Exercise instructions
Copy the full set of lines exactly as given.

+++++

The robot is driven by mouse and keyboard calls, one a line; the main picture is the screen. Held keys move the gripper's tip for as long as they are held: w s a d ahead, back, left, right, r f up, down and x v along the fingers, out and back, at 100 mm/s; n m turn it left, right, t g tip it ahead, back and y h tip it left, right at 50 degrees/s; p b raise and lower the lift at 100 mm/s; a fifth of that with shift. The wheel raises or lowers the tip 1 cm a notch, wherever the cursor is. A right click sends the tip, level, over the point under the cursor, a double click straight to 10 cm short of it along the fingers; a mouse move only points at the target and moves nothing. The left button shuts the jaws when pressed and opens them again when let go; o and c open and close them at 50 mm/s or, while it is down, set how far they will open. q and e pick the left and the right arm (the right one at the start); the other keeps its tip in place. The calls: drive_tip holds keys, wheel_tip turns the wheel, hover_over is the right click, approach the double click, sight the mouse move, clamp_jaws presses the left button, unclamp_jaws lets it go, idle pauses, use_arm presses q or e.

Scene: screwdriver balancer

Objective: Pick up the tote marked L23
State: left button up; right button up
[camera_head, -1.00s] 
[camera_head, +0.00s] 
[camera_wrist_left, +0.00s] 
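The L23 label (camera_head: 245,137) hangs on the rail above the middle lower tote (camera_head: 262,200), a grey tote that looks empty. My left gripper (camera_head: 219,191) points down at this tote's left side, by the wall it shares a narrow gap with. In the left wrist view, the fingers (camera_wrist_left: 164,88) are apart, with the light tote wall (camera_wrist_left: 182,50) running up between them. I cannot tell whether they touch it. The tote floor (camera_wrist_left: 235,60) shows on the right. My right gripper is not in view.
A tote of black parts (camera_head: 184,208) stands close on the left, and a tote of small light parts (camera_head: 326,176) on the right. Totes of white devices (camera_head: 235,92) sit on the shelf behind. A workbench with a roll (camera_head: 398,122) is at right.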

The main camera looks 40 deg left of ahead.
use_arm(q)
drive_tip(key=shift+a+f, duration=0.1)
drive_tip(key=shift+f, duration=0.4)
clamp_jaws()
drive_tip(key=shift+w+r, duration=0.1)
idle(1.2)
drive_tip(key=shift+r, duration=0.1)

+++++

Written reply
The robot is driven by mouse and keyboard calls, one a line; the main picture is the screen. Held keys move the gripper's tip for as long as they are held: w s a d ahead, back, left, right, r f up, down and x v along the fingers, out and back, at 100 mm/s; n m turn it left, right, t g tip it ahead, back and y h tip it left, right at 50 degrees/s; p b raise and lower the lift at 100 mm/s; a fifth of that with shift. The wheel raises or lowers the tip 1 cm a notch, wherever the cursor is. A right click sends the tip, level, over the point under the cursor, a double click straight to 10 cm short of it along the fingers; a mouse move only points at the target and moves nothing. The left button shuts the jaws when pressed and opens them again when let go; o and c open and close them at 50 mm/s or, while it is down, set how far they will open. q and e pick the left and the right arm (the right one at the start); the other keeps its tip in place. The calls: drive_tip holds keys, wheel_tip turns the wheel, hover_over is the right click, approach the double click, sight the mouse move, clamp_jaws presses the left button, unclamp_jaws lets it go, idle pauses, use_arm presses q or e.

Scene: screwdriver balancer

Objective: Pick up the tote marked L23
State: left button up; right button up
[camera_head, -1.00s] 
[camera_head, +0.00s] 
[camera_wrist_left, +0.00s] 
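The L23 label (camera_head: 245,137) hangs on the rail above the middle lower tote (camera_head: 262,200), a grey tote that looks empty. My left gripper (camera_head: 219,191) points down at this tote's left side, by the wall it shares a narrow gap with. In the left wrist view, the fingers (camera_wrist_left: 164,88) are apart, with the light tote wall (camera_wrist_left: 182,50) running up between them. I cannot tell whether they touch it. The tote floor (camera_wrist_left: 235,60) shows on the right. My right gripper is not in view.
A tote of black parts (camera_head: 184,208) stands close on the left, and a tote of small light parts (camera_head: 326,176) on the right. Totes of white devices (camera_head: 235,92) sit on the shelf behind. A workbench with a roll (camera_head: 398,122) is at right.

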The main camera looks 40 deg left of ahead.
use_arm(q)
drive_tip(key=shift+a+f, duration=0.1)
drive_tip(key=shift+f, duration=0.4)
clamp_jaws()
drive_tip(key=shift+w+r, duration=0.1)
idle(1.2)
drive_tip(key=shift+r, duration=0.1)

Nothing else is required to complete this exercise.